Information supplied:
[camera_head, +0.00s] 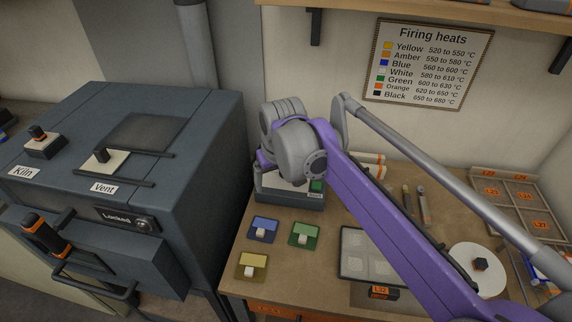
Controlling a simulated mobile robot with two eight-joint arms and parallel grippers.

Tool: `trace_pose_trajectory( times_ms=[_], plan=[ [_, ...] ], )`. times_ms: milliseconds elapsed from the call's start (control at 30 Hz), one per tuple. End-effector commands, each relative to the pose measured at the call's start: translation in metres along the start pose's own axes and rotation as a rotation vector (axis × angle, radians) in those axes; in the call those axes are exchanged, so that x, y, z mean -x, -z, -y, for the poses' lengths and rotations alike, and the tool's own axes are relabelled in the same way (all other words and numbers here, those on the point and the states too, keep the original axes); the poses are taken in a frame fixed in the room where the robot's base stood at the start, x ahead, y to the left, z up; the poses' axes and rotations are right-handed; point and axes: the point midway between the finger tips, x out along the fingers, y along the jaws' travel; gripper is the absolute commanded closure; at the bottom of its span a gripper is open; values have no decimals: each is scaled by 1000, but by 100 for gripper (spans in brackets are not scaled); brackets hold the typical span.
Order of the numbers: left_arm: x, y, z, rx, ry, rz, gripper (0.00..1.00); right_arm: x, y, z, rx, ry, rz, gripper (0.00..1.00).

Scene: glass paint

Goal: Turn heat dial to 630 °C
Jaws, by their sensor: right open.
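No dial with a readable heat scale shows; I cannot tell which control is the heat dial. My right arm comes in from the lower right, and my right gripper (284,160) is over a low grey box (290,196) at the back left of the bench. The gripper is open, but my arm hides its fingertips and most of the box's top. A green patch (317,185) shows on the box. The kiln (205,150) stands left, with a switch (38,132) by its "Kiln" label and a "Vent" control (102,156). My left gripper is not in view.
Blue (263,228), green (304,234) and yellow (252,264) trays lie on the bench front. A dark tray (352,240), a white disc with a black knob (480,266) and a rack (520,190) are right. The wall chart (428,64) lists Orange at 620 to 650 °C.

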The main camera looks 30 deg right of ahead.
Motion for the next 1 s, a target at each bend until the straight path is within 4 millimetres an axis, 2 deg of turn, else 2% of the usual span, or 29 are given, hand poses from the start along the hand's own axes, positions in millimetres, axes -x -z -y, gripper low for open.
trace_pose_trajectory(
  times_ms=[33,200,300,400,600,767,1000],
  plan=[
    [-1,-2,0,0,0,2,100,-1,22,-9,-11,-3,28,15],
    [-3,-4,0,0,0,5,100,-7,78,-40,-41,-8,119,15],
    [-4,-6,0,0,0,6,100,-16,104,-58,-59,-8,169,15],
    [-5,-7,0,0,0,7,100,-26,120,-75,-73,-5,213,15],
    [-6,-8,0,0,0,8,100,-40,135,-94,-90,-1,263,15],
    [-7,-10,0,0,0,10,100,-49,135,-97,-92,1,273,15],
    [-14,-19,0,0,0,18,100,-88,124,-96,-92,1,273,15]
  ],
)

Directions for this task: Show the lines from the data above that contain the string "numbers".

Result:
Tool: `trace_pose_trajectory( times_ms=[_], plan=[ [_, ...] ], )`. times_ms: milliseconds elapsed from the call's start (control at 30 Hz), one per tuple. End-effector commands, each relative to the pose measured at the call's start: translation in metres along the start pose's own axes and rotation as a rotation vector (axis × angle, radians) in those axes; in the call those axes are exchanged, so that x, y, z mean -x, -z, -y, for the poses' lengths and rotations alike, and the tool's own axes are relabelled in the same way (all other words and numbers here, those on the point and the states too, keep the original axes); the poses are taken in a frame fixed in the room where the robot's base stood at the start, x ahead, y to the left, z up; the poses' axes and rotations are right-handed; point and axes: the point midway between the finger tips, x out along the fingers, y along the jaws' travel; gripper is the absolute commanded closure; at the bottom of its span a gripper is open; values have no decimals: each is scaled by 1000, but by 100 for gripper (spans in brackets are not scaled); brackets hold the typical span.
Order of the numbers: left_arm: x, y, z, rx, ry, rz, gripper (0.00..1.00); right_arm: x, y, z, rx, ry, rz, gripper (0.00..1.00).

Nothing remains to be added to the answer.